§ STATED TASK: How many lines in the entries below contain "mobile"? Answer with the number only.

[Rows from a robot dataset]
■ ■ ■ ■ ■ ■ ■

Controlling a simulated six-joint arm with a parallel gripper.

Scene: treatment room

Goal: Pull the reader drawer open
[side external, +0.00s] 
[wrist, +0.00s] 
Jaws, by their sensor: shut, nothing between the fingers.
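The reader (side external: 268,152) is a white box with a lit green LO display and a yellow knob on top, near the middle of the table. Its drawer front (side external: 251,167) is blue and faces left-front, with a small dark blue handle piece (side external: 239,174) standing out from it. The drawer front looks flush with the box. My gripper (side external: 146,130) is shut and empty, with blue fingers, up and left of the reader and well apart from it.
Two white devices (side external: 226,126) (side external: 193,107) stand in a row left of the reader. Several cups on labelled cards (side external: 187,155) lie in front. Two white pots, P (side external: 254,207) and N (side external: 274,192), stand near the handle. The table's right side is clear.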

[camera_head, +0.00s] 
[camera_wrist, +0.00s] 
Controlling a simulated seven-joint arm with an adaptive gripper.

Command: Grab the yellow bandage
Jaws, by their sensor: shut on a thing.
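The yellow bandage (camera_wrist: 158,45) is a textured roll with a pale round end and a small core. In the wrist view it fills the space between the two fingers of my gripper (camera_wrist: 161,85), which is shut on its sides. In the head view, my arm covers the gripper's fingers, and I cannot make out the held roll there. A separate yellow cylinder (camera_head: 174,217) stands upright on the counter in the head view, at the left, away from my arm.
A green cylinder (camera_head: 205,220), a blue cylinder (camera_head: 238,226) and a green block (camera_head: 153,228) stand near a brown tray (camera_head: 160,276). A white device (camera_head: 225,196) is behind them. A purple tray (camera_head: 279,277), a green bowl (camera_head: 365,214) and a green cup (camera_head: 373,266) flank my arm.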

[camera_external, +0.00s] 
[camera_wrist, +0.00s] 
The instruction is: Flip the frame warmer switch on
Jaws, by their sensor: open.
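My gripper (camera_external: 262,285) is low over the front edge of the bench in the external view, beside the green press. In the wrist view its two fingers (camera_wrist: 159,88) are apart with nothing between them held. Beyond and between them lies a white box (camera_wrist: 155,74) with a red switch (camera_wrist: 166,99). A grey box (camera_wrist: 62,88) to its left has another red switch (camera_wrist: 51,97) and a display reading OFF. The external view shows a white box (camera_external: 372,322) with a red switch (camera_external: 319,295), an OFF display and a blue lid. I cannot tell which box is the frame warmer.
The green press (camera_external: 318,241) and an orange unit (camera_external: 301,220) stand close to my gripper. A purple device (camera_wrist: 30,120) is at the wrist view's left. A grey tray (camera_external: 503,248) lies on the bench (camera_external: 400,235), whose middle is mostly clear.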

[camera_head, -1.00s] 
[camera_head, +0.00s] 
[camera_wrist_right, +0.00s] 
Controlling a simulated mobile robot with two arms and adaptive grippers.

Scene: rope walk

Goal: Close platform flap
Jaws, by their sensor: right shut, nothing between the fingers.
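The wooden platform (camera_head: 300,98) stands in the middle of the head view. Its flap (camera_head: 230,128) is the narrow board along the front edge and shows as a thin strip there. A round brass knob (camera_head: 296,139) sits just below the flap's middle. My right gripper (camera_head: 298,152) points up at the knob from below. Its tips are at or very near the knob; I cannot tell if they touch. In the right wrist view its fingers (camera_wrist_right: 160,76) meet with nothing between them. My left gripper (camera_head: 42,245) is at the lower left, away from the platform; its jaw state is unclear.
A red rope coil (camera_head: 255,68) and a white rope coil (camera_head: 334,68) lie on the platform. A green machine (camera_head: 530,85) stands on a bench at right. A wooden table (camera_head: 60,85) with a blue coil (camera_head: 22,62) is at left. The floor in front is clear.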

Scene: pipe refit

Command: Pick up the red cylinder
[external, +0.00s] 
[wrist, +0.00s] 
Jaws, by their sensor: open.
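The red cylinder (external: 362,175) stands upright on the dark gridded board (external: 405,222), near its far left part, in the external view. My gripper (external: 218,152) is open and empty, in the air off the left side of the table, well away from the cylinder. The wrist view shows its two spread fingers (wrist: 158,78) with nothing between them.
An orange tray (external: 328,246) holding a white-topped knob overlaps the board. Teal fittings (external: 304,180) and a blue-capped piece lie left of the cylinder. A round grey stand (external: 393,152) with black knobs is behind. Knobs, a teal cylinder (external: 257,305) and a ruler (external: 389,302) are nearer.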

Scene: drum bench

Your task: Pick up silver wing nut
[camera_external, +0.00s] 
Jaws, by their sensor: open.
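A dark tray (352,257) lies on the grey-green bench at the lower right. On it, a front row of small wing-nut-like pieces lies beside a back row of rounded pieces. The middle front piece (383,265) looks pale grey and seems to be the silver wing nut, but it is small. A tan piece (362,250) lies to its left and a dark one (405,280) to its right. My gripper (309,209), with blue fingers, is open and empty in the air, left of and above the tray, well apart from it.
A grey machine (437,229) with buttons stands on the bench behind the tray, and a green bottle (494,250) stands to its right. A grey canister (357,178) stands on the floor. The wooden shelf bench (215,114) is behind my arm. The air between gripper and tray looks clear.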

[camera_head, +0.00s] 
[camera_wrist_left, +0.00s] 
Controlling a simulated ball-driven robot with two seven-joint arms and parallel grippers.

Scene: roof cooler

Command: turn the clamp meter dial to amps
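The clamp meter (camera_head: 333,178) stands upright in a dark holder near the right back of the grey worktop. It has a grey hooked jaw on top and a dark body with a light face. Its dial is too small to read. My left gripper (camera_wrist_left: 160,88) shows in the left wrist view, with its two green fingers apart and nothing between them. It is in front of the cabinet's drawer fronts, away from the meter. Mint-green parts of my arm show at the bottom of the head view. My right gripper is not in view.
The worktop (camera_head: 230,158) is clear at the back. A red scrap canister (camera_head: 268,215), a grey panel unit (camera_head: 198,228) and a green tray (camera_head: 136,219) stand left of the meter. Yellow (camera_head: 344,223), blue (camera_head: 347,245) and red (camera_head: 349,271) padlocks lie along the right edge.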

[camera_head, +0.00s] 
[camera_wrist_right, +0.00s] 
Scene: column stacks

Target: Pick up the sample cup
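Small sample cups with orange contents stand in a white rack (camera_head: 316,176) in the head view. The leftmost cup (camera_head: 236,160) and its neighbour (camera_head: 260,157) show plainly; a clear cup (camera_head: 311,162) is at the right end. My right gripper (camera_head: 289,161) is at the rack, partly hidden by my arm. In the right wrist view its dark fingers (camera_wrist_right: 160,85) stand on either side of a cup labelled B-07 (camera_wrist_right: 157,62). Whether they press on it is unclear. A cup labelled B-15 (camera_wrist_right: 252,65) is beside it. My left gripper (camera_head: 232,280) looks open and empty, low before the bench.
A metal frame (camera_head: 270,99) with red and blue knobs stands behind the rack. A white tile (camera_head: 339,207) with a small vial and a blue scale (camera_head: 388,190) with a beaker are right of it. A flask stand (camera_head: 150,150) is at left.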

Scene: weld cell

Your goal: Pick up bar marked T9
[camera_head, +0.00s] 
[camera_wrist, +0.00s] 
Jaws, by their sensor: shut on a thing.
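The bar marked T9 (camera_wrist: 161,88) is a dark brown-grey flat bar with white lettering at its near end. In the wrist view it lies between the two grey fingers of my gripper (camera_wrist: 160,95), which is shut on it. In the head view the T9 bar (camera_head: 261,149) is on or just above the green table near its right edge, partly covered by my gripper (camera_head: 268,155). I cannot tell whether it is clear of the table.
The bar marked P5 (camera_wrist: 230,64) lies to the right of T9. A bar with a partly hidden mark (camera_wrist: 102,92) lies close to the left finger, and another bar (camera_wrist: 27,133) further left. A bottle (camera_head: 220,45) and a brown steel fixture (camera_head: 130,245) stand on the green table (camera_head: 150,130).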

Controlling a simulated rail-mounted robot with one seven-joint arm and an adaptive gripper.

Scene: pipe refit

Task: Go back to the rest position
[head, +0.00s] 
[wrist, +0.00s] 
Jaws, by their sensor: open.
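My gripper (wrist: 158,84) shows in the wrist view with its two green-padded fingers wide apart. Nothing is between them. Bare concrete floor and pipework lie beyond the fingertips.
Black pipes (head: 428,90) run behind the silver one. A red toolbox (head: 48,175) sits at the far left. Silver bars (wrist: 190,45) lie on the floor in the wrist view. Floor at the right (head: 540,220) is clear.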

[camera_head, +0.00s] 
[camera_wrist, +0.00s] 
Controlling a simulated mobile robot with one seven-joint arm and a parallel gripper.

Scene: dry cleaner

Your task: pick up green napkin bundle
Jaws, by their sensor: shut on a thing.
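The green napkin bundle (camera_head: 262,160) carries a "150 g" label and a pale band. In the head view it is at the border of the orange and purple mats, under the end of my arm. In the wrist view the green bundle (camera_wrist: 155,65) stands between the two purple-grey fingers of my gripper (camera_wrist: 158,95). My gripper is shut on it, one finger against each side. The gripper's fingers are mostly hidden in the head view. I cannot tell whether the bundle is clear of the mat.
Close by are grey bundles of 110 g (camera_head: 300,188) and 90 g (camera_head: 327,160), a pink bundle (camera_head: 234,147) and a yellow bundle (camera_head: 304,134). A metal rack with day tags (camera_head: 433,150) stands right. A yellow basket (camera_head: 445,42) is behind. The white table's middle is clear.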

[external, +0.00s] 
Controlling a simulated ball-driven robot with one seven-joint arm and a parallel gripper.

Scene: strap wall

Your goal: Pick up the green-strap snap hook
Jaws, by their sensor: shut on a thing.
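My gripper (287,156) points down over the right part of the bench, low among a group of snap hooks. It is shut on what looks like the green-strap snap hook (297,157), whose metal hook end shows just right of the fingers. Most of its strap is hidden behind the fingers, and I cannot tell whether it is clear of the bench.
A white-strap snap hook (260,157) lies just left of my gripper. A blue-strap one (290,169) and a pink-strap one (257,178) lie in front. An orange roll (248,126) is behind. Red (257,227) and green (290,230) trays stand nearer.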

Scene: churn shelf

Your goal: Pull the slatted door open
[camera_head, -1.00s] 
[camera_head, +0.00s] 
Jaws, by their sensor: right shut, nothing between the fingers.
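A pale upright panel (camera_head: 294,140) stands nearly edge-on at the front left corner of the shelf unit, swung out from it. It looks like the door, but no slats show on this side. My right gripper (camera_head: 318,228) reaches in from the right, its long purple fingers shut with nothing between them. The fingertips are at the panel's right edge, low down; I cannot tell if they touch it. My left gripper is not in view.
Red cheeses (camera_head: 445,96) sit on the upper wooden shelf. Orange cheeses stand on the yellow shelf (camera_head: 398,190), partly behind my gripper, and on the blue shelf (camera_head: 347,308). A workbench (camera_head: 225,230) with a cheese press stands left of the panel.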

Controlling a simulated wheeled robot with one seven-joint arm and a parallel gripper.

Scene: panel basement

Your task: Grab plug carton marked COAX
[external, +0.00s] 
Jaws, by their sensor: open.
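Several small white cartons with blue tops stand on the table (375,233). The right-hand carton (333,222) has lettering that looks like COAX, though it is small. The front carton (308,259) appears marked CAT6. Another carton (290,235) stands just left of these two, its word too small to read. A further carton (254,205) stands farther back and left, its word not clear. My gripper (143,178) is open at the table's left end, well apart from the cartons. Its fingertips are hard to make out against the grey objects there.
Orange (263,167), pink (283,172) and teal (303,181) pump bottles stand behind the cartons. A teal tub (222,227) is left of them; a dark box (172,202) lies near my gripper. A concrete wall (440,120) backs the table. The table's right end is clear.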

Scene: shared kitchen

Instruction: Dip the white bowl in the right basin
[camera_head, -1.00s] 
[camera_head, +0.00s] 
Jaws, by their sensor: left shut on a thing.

■ ■ ■ ■ ■ ■ ■

§ RESPONSE: 2